--- START Records for the task ---

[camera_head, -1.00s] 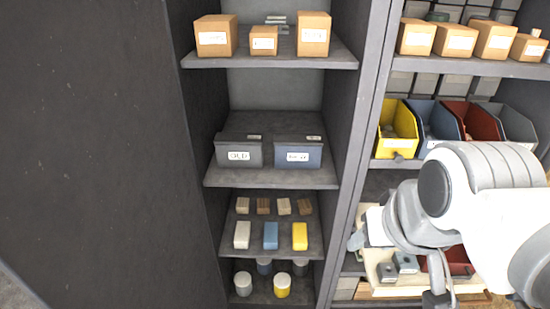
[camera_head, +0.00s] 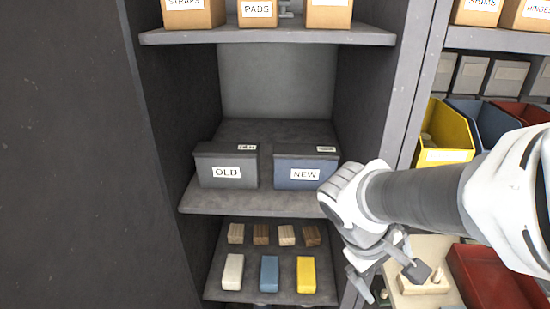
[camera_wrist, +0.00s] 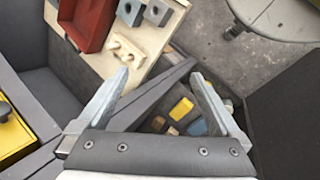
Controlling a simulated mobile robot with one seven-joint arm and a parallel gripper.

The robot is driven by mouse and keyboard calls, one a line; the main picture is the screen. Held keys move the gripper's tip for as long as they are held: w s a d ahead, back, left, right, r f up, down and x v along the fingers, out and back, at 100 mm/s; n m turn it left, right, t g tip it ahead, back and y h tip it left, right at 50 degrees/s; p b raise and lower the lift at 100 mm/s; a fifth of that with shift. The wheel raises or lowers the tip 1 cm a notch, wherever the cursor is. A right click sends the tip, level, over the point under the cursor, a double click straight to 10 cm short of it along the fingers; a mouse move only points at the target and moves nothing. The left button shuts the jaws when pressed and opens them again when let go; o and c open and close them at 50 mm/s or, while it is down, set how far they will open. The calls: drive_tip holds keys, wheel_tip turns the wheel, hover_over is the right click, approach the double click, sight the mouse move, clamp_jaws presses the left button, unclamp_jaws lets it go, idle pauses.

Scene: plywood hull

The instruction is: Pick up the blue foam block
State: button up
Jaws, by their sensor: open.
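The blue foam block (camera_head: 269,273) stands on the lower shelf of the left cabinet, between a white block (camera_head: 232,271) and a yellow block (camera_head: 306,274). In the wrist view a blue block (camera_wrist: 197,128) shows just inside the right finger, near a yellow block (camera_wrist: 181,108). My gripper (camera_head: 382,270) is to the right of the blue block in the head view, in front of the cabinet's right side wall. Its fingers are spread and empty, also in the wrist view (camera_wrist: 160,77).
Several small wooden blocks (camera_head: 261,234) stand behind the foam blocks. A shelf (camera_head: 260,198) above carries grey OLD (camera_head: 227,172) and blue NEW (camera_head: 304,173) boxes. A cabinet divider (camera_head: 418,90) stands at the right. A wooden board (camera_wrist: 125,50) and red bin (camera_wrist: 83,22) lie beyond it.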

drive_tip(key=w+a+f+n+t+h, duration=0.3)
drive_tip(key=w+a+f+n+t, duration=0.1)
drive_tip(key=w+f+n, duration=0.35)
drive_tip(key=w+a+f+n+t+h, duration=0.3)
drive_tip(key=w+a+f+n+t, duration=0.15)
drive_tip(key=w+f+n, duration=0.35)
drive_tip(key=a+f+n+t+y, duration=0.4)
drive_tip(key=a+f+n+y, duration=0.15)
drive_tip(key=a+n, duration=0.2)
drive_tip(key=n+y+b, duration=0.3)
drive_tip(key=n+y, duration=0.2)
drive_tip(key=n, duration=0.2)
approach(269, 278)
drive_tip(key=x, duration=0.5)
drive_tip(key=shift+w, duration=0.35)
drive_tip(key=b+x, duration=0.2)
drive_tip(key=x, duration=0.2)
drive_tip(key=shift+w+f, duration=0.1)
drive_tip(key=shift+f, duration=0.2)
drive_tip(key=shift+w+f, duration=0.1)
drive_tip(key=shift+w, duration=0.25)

--- END Records for the task ---
--- START Records for the task ---

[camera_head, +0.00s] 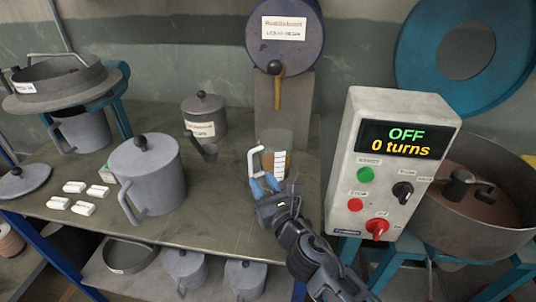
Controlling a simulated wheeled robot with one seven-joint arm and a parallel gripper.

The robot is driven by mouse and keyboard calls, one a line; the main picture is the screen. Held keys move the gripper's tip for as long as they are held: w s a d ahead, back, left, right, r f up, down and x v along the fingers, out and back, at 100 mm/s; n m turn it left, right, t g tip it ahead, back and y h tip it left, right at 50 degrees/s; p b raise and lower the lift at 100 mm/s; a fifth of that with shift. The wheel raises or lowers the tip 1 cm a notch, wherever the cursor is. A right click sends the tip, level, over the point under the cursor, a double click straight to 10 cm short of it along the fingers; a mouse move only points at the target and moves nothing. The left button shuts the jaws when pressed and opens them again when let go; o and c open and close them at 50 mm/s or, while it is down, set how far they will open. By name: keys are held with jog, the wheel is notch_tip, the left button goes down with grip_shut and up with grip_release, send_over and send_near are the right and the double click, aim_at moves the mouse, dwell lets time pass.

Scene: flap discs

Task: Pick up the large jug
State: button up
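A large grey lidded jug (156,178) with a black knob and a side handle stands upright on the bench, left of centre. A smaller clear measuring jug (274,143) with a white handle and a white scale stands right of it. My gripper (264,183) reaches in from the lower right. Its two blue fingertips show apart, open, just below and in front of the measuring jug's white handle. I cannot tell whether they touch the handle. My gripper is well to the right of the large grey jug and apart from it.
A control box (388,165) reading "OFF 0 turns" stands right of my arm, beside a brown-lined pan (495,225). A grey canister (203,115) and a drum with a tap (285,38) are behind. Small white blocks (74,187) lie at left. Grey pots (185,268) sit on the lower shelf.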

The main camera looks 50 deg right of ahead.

--- END Records for the task ---

Requirement:
Among the entries, how many lines contain the string "parallel"? Give the number without anything else.

Finished exercise:
2